WHAT IS NEEDED: Determine which lines contain the word "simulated", then copy those lines.

SOURCE RECORDS:
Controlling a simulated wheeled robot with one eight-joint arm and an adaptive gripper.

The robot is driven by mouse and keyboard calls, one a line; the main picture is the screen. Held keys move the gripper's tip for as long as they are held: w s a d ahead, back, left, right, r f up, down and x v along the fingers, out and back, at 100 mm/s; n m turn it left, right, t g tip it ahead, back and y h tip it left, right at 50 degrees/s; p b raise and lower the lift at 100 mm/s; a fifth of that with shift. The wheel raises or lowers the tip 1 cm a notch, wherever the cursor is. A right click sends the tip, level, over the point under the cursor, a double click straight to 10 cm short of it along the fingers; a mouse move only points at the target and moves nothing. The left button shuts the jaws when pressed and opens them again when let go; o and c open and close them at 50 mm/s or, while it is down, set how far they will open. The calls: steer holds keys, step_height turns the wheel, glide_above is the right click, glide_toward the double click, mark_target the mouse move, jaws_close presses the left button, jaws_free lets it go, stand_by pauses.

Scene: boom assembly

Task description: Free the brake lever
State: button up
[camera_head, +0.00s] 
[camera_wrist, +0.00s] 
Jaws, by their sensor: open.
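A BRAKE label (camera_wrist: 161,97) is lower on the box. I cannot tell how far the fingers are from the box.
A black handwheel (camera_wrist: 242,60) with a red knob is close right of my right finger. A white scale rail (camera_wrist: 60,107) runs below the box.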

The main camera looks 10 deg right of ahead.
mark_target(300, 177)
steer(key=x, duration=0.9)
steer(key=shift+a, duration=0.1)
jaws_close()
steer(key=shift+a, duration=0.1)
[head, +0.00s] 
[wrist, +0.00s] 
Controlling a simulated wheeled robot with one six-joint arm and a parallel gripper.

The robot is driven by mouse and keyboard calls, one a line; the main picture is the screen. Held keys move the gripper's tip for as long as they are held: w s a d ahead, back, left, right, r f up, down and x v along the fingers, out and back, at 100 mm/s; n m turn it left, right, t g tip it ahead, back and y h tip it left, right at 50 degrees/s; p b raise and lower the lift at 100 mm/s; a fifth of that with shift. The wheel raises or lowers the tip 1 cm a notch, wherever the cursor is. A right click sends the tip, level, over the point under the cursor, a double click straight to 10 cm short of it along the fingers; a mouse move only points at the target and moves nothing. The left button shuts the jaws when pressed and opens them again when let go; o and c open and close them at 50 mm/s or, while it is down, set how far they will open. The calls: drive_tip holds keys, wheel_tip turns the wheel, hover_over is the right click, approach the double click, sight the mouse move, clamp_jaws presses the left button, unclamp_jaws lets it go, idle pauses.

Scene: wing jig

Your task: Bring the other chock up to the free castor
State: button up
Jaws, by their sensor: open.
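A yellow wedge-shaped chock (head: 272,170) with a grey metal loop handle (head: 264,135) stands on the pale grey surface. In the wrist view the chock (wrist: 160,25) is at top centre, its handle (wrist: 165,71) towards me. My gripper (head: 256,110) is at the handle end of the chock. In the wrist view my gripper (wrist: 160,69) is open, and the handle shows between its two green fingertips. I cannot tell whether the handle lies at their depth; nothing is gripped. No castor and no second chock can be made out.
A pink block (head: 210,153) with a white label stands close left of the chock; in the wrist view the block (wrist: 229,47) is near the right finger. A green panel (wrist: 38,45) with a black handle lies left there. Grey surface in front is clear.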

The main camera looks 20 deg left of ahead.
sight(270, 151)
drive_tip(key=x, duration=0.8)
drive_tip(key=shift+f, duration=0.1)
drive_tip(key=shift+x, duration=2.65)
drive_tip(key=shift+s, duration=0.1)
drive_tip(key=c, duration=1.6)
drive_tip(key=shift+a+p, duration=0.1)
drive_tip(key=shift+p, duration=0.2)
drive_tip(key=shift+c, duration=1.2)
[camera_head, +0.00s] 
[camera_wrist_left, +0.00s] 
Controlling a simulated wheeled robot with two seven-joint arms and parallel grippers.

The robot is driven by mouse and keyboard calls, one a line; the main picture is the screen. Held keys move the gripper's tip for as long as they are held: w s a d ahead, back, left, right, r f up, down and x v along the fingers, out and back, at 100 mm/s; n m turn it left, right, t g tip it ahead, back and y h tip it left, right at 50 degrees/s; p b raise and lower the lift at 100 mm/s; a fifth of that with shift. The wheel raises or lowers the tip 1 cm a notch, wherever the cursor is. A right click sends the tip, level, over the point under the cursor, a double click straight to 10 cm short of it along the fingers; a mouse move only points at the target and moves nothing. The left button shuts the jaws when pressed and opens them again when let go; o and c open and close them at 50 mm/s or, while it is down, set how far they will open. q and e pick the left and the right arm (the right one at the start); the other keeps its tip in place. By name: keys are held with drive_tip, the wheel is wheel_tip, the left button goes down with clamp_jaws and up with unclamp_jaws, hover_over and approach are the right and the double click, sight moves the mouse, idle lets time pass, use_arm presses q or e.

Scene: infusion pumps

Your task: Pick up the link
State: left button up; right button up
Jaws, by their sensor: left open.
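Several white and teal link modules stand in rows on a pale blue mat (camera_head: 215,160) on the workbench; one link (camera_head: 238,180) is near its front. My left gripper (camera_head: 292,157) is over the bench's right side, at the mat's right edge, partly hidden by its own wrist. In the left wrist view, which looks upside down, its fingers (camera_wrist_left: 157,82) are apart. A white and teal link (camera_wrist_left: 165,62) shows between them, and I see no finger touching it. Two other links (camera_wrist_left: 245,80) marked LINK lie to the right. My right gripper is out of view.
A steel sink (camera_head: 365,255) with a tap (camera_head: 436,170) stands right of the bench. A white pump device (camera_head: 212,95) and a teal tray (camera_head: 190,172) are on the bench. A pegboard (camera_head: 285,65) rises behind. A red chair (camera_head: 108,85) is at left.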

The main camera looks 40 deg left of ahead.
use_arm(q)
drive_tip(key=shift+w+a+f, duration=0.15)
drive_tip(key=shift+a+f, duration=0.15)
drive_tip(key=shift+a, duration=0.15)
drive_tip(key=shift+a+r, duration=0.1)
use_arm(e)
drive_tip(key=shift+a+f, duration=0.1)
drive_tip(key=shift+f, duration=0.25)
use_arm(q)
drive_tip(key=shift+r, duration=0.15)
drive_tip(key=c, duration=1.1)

SOLUTION TO THE PROBLEM:
Controlling a simulated wheeled robot with one eight-joint arm and an adaptive gripper.
Controlling a simulated wheeled robot with one six-joint arm and a parallel gripper.
Controlling a simulated wheeled robot with two seven-joint arms and parallel grippers.

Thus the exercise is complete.